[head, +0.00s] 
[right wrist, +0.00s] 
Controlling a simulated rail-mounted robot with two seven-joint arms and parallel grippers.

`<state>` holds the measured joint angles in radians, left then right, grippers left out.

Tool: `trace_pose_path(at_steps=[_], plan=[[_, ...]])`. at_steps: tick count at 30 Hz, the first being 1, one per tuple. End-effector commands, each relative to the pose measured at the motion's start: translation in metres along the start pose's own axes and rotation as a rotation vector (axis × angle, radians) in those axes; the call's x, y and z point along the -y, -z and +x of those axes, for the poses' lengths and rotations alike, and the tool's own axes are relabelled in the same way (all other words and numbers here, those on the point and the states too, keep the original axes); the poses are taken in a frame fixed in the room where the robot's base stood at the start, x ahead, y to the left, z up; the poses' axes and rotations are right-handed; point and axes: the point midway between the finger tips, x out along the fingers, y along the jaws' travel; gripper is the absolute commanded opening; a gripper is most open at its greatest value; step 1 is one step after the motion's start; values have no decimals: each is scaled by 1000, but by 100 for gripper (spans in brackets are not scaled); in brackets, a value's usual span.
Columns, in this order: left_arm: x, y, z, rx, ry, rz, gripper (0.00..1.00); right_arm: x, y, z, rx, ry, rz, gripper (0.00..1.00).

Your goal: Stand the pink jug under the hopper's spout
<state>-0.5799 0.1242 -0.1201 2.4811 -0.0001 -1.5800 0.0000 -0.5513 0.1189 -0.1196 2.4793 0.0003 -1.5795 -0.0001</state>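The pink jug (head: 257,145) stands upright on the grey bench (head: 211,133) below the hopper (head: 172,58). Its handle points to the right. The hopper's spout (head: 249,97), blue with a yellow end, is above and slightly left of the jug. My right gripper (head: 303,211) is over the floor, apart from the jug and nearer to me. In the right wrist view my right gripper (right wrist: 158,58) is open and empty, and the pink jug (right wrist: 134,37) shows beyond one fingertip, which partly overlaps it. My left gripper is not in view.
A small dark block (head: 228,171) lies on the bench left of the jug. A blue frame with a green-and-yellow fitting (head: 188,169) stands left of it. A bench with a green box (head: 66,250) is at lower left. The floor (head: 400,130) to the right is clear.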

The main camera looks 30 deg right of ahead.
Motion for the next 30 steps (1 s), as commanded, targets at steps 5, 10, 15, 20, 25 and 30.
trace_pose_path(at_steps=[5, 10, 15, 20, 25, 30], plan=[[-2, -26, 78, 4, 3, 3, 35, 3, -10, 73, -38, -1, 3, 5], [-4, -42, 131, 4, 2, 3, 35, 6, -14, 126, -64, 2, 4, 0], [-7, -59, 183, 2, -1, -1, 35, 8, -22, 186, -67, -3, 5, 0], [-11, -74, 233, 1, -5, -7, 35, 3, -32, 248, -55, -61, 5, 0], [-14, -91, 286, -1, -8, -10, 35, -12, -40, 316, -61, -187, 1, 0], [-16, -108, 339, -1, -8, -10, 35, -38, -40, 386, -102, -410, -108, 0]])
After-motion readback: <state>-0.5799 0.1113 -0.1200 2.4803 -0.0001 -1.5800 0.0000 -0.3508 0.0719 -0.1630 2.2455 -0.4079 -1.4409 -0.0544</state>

STATED TASK>
Hand back the material above in full, exactly as written.

EXERCISE RESPONSE>
[head, +0.00s] 
[right wrist, +0.00s] 
Controlling a simulated rail-mounted robot with two seven-joint arms and parallel grippers.

`<state>` holds the measured joint angles in radians, left then right, grippers left out.

Tool: `trace_pose_path(at_steps=[_], plan=[[_, ...]])`. at_steps: tick count at 30 Hz, the first being 1, one per tuple. End-effector commands, each relative to the pose measured at the motion's start: translation in metres along the start pose's own axes and rotation as a rotation vector (axis × angle, radians) in those axes; the call's x, y and z point along the -y, -z and +x of those axes, for the poses' lengths and rotations alike, and the tool's own axes are relabelled in the same way (all other words and numbers here, those on the point and the states too, keep the original axes); the poses are taken in a frame fixed in the room where the robot's base stood at the start, x ahead, y to the left, z up; the poses' axes and rotations are right-handed; point and axes: the point midway between the finger tips, x out along the fingers, y along the jaws' travel; gripper is the absolute commanded opening; a gripper is most open at its greatest value; step 1 is one step after the motion's start; values have no decimals: each is scaled by 1000, but by 100 for gripper (spans in brackets are not scaled); in brackets, a value's usual span.
Columns, in this order: left_arm: x, y, z, rx, ry, rz, gripper (0.00..1.00); right_arm: x, y, z, rx, ry, rz, gripper (0.00..1.00).

Your goal: Stand the pink jug under the hopper's spout
<state>-0.5799 0.1242 -0.1201 2.4811 -0.0001 -1.5800 0.0000 -0.5513 0.1189 -0.1196 2.4793 0.0003 -1.5795 -0.0001</state>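The pink jug (head: 257,145) stands upright on the grey bench (head: 211,133) below the hopper (head: 172,58). Its handle points to the right. The hopper's spout (head: 249,97), blue with a yellow end, is above and slightly left of the jug. My right gripper (head: 303,211) is over the floor, apart from the jug and nearer to me. In the right wrist view my right gripper (right wrist: 158,58) is open and empty, and the pink jug (right wrist: 134,37) shows beyond one fingertip, which partly overlaps it. My left gripper is not in view.
A small dark block (head: 228,171) lies on the bench left of the jug. A blue frame with a green-and-yellow fitting (head: 188,169) stands left of it. A bench with a green box (head: 66,250) is at lower left. The floor (head: 400,130) to the right is clear.

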The main camera looks 30 deg right of ahead.
Motion for the next 30 steps (1 s), as commanded, targets at steps 5, 10, 15, 20, 25 and 30.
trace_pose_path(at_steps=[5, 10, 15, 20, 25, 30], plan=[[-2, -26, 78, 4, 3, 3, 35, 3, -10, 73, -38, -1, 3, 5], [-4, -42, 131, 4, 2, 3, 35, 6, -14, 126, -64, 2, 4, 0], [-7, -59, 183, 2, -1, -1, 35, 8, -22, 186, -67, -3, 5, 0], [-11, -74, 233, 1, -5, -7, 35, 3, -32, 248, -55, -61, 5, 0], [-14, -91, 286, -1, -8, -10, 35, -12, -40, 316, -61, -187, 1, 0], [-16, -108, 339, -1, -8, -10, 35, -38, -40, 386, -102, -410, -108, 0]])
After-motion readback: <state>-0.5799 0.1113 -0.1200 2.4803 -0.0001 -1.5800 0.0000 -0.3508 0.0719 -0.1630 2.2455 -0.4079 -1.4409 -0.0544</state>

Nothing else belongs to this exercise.